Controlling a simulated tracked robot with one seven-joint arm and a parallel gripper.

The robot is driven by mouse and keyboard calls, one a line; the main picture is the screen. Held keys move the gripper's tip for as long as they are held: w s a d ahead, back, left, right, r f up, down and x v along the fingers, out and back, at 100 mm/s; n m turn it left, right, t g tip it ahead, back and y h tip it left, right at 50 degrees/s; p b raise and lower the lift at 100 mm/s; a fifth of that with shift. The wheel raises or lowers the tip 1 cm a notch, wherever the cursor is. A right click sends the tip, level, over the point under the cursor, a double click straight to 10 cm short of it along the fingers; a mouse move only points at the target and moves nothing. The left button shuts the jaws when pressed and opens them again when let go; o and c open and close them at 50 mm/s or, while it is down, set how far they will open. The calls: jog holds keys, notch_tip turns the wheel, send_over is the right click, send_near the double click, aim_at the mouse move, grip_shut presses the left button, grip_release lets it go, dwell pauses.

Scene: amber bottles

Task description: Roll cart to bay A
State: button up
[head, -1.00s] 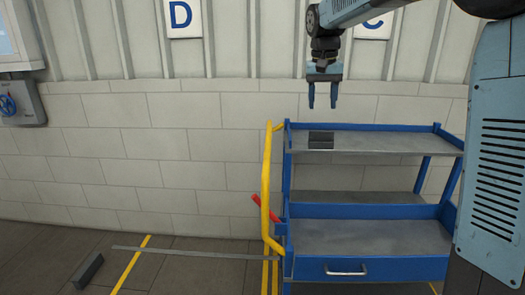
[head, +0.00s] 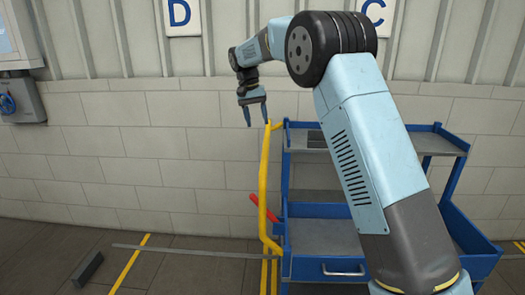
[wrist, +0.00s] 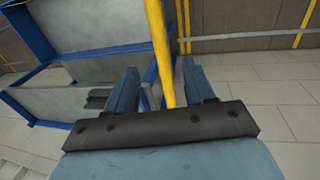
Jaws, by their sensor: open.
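The blue cart (head: 300,212) has grey shelves, a drawer and a yellow push handle (head: 263,190) on its left side. A red lever (head: 266,208) sticks out by the handle. My gripper (head: 255,124) is open, pointing down at the top end of the handle, just left of the cart's top shelf. In the wrist view the handle (wrist: 160,50) runs between the two open fingers (wrist: 160,82); I cannot tell how deep it sits between them. The fingers are not closed on it. My arm hides part of the cart's shelves and drawer. No sign for bay A shows.
Yellow floor lines (head: 128,268) mark bays. A dark block (head: 87,269) lies on the floor at left, near a thin grey strip (head: 190,251). A dark flat item (head: 316,139) lies on the top shelf.

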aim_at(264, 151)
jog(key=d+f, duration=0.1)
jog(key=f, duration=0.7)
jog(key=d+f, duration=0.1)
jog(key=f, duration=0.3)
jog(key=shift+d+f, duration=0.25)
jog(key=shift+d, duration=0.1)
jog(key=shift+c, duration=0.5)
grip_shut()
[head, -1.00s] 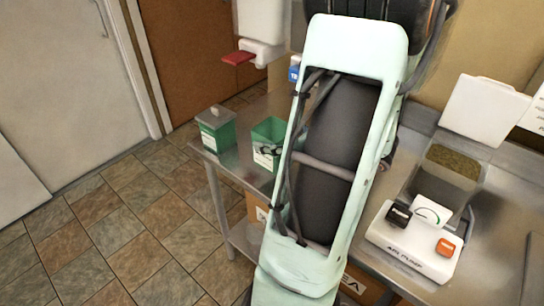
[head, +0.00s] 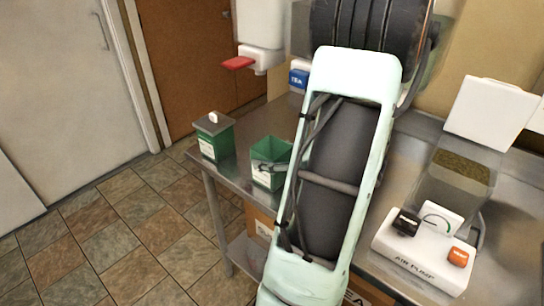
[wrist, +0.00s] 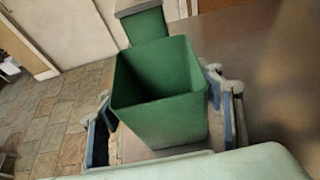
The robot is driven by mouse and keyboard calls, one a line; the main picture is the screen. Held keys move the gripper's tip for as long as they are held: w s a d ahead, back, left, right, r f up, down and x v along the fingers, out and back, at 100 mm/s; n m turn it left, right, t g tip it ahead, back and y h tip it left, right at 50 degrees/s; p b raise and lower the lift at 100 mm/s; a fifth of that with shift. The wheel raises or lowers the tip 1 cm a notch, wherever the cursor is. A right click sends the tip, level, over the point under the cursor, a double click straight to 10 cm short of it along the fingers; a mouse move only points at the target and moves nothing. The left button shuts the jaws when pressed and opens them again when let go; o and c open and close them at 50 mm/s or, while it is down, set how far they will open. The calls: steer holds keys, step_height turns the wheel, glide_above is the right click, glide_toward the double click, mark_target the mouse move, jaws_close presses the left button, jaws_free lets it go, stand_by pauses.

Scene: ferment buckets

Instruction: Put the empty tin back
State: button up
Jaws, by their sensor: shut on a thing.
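The empty tin (head: 272,151) is a green, open-topped square tin with a pale label, at the left end of the steel counter in the head view. In the wrist view the tin (wrist: 155,110) fills the middle, its inside bare and green. My gripper (wrist: 163,124) is shut on it, with one blue-padded finger on each side. In the head view only a grey part of my gripper (head: 268,166) shows by the tin; my arm hides the rest. I cannot tell whether the tin's base touches the counter.
A matching green tin with a grey lid (head: 214,137) stands left of the empty tin, near the counter (head: 236,177) corner. A white dispenser with a red lever (head: 238,63) hangs behind. A blue TEA label (head: 298,78) and an air pump (head: 420,250) are right.

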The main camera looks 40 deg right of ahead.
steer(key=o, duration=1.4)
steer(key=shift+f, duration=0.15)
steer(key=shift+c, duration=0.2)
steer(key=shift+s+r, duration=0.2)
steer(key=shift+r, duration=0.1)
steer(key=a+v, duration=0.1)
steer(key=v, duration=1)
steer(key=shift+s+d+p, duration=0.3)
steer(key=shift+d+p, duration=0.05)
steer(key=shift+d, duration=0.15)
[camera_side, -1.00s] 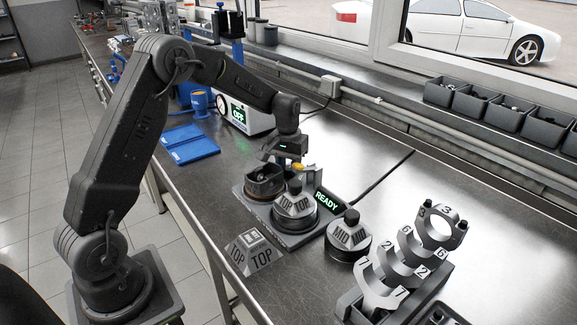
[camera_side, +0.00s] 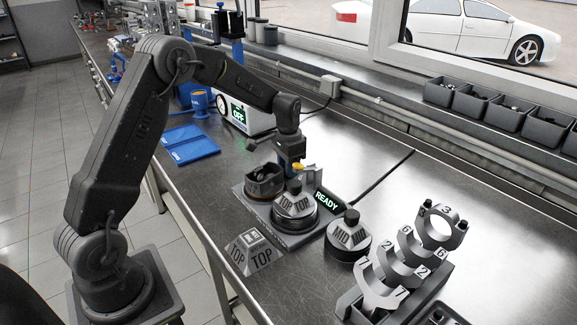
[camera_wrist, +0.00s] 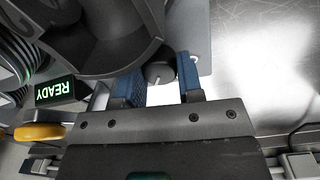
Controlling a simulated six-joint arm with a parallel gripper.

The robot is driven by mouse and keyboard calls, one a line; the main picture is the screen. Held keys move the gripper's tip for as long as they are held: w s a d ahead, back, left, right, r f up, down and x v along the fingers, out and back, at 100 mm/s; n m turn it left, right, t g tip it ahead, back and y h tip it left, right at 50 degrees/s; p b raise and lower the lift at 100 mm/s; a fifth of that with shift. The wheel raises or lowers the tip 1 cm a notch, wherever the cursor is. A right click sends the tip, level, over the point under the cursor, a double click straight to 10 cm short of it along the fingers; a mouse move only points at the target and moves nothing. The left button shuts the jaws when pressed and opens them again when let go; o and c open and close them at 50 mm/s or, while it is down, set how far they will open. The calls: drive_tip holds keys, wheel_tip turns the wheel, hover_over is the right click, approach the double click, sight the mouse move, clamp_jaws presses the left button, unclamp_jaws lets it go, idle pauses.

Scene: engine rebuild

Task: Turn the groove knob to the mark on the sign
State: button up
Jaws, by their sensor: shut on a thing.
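My gripper (camera_wrist: 160,86) has blue fingers on either side of a small dark grey rounded knob (camera_wrist: 159,71) in the wrist view and is shut on it. No mark on the knob is readable there. In the side view my gripper (camera_side: 291,160) points down at the back of a dark fixture (camera_side: 285,238), and the knob is hidden. A grey sign (camera_side: 254,252) stands on the bench in front of the fixture. It reads TOP on two faces, with a small pale symbol near its upper edge.
The fixture carries a dark cup (camera_side: 264,182) and a TOP-labelled cap (camera_side: 295,204), with a green READY display (camera_side: 326,202) beside it. A MID-labelled part (camera_side: 348,238) and a rack of numbered bearing caps (camera_side: 395,285) stand right.

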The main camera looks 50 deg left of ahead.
+---+
• _TASK DIRECTIONS_
Pick out all the lines with the word "parallel" in them and copy them.

• _SOLUTION TO THIS TASK_
Controlling a simulated tracked robot with one seven-joint arm and a parallel gripper.
Controlling a simulated six-joint arm with a parallel gripper.

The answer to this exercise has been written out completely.